- Robot control records -
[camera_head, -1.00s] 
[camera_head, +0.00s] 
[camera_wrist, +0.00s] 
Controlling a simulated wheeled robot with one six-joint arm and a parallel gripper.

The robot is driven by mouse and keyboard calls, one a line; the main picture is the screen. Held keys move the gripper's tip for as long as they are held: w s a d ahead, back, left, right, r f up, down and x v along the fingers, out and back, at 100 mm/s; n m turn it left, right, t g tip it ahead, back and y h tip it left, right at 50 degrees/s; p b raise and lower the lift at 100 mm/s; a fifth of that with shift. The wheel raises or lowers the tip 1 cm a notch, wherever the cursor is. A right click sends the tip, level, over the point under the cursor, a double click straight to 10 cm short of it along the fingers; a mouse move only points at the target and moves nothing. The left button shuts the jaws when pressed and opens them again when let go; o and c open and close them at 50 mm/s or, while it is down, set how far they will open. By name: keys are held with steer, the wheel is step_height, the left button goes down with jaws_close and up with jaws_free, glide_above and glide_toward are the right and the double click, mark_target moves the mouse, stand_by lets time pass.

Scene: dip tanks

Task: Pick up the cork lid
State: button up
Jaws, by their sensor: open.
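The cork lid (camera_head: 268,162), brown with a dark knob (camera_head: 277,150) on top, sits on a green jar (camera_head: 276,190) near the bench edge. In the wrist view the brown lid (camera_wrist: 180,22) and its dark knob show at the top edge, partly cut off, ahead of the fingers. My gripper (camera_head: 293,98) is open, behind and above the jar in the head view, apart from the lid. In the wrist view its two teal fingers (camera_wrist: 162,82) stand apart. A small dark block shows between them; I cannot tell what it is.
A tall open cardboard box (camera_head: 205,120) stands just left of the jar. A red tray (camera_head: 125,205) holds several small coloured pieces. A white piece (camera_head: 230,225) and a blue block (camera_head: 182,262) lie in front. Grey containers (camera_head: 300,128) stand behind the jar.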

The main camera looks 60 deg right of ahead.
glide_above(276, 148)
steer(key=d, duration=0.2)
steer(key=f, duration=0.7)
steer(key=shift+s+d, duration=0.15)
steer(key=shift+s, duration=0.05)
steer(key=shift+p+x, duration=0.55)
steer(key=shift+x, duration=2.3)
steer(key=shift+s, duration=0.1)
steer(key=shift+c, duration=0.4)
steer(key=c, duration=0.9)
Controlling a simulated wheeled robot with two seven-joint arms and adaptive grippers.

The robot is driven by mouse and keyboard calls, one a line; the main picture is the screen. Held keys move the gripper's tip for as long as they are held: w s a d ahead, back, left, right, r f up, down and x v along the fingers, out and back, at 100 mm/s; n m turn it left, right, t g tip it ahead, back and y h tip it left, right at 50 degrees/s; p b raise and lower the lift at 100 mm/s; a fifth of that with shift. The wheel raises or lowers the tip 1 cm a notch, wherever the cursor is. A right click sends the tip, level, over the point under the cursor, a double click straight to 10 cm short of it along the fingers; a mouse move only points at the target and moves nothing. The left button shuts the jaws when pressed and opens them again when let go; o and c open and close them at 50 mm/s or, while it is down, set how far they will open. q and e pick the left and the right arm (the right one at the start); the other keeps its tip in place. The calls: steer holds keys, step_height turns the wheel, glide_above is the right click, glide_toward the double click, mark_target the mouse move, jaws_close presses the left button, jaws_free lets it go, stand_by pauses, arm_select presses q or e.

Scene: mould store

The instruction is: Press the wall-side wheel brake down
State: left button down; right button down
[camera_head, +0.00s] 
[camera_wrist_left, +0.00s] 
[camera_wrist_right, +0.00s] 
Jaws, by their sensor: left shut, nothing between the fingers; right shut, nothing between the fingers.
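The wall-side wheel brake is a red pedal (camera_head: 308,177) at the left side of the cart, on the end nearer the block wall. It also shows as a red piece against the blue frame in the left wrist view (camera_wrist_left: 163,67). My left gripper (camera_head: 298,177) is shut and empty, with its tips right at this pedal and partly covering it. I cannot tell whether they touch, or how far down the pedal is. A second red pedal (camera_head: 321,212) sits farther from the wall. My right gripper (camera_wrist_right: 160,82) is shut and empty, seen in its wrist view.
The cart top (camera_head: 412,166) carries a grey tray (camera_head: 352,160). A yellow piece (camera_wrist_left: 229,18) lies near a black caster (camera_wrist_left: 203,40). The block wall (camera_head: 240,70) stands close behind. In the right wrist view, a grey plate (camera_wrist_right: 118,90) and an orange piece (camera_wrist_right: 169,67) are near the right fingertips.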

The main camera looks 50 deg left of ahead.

- What is required -
Each record above should be restated word for word.

- The completed task -
[camera_head, -1.00s] 
[camera_head, +0.00s] 
[camera_wrist, +0.00s] 
Controlling a simulated wheeled robot with one six-joint arm and a parallel gripper.

The robot is driven by mouse and keyboard calls, one a line; the main picture is the screen. Held keys move the gripper's tip for as long as they are held: w s a d ahead, back, left, right, r f up, down and x v along the fingers, out and back, at 100 mm/s; n m turn it left, right, t g tip it ahead, back and y h tip it left, right at 50 degrees/s; p b raise and lower the lift at 100 mm/s; a fifth of that with shift. The wheel raises or lowers the tip 1 cm a notch, wherever the cursor is. A right click sends the tip, level, over the point under the cursor, a double click straight to 10 cm short of it along the fingers; a mouse move only points at the target and moves nothing. The left button shuts the jaws when pressed and opens them again when let go; o and c open and close them at 50 mm/s or, while it is down, set how far they will open. By name: keys are held with steer, the wheel is step_height, the left button goes down with jaws_close and up with jaws_free, glide_above and glide_toward are the right and the double click, mark_target moves the mouse, stand_by lets time pass.

Scene: dip tanks

Task: Pick up the cork lid
State: button up
Jaws, by their sensor: open.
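The cork lid (camera_head: 268,162), brown with a dark knob (camera_head: 277,150) on top, sits on a green jar (camera_head: 276,190) near the bench edge. In the wrist view the brown lid (camera_wrist: 180,22) and its dark knob show at the top edge, partly cut off, ahead of the fingers. My gripper (camera_head: 293,98) is open, behind and above the jar in the head view, apart from the lid. In the wrist view its two teal fingers (camera_wrist: 162,82) stand apart. A small dark block shows between them; I cannot tell what it is.
A tall open cardboard box (camera_head: 205,120) stands just left of the jar. A red tray (camera_head: 125,205) holds several small coloured pieces. A white piece (camera_head: 230,225) and a blue block (camera_head: 182,262) lie in front. Grey containers (camera_head: 300,128) stand behind the jar.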

The main camera looks 60 deg right of ahead.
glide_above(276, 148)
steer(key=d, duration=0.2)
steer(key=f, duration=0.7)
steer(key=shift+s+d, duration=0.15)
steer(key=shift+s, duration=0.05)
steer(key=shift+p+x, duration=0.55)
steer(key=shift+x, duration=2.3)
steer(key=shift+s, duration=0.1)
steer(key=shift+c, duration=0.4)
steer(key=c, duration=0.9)
Controlling a simulated wheeled robot with two seven-joint arms and adaptive grippers.

The robot is driven by mouse and keyboard calls, one a line; the main picture is the screen. Held keys move the gripper's tip for as long as they are held: w s a d ahead, back, left, right, r f up, down and x v along the fingers, out and back, at 100 mm/s; n m turn it left, right, t g tip it ahead, back and y h tip it left, right at 50 degrees/s; p b raise and lower the lift at 100 mm/s; a fifth of that with shift. The wheel raises or lowers the tip 1 cm a notch, wherever the cursor is. A right click sends the tip, level, over the point under the cursor, a double click straight to 10 cm short of it along the fingers; a mouse move only points at the target and moves nothing. The left button shuts the jaws when pressed and opens them again when let go; o and c open and close them at 50 mm/s or, while it is down, set how far they will open. q and e pick the left and the right arm (the right one at the start); the other keeps its tip in place. The calls: steer holds keys, step_height turns the wheel, glide_above is the right click, glide_toward the double click, mark_target the mouse move, jaws_close presses the left button, jaws_free lets it go, stand_by pauses, arm_select presses q or e.

Scene: mould store

The instruction is: Press the wall-side wheel brake down
State: left button down; right button down
[camera_head, +0.00s] 
[camera_wrist_left, +0.00s] 
[camera_wrist_right, +0.00s] 
Jaws, by their sensor: left shut, nothing between the fingers; right shut, nothing between the fingers.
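The wall-side wheel brake is a red pedal (camera_head: 308,177) at the left side of the cart, on the end nearer the block wall. It also shows as a red piece against the blue frame in the left wrist view (camera_wrist_left: 163,67). My left gripper (camera_head: 298,177) is shut and empty, with its tips right at this pedal and partly covering it. I cannot tell whether they touch, or how far down the pedal is. A second red pedal (camera_head: 321,212) sits farther from the wall. My right gripper (camera_wrist_right: 160,82) is shut and empty, seen in its wrist view.
The cart top (camera_head: 412,166) carries a grey tray (camera_head: 352,160). A yellow piece (camera_wrist_left: 229,18) lies near a black caster (camera_wrist_left: 203,40). The block wall (camera_head: 240,70) stands close behind. In the right wrist view, a grey plate (camera_wrist_right: 118,90) and an orange piece (camera_wrist_right: 169,67) are near the right fingertips.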

The main camera looks 50 deg left of ahead.

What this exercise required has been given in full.